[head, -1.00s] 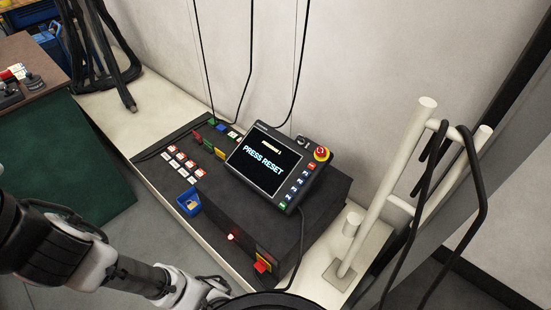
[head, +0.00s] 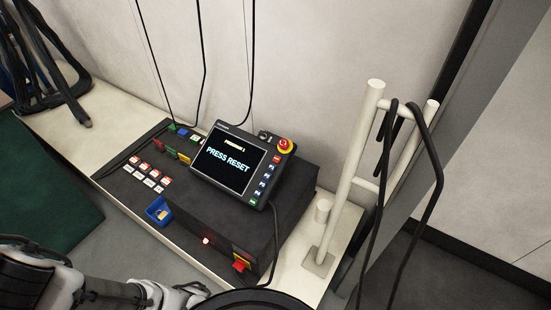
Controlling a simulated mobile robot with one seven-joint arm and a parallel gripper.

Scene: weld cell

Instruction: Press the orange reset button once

• _Exercise_: Beginning at the line that contains "Controlling a simulated", retype each line of the listing up to and including the last one, exactly as it stands, and nothing else.

• _Output_:
Controlling a simulated mobile robot with one seven-joint arm and a parallel gripper.

Scene: weld cell

Instruction: Press the orange reset button once

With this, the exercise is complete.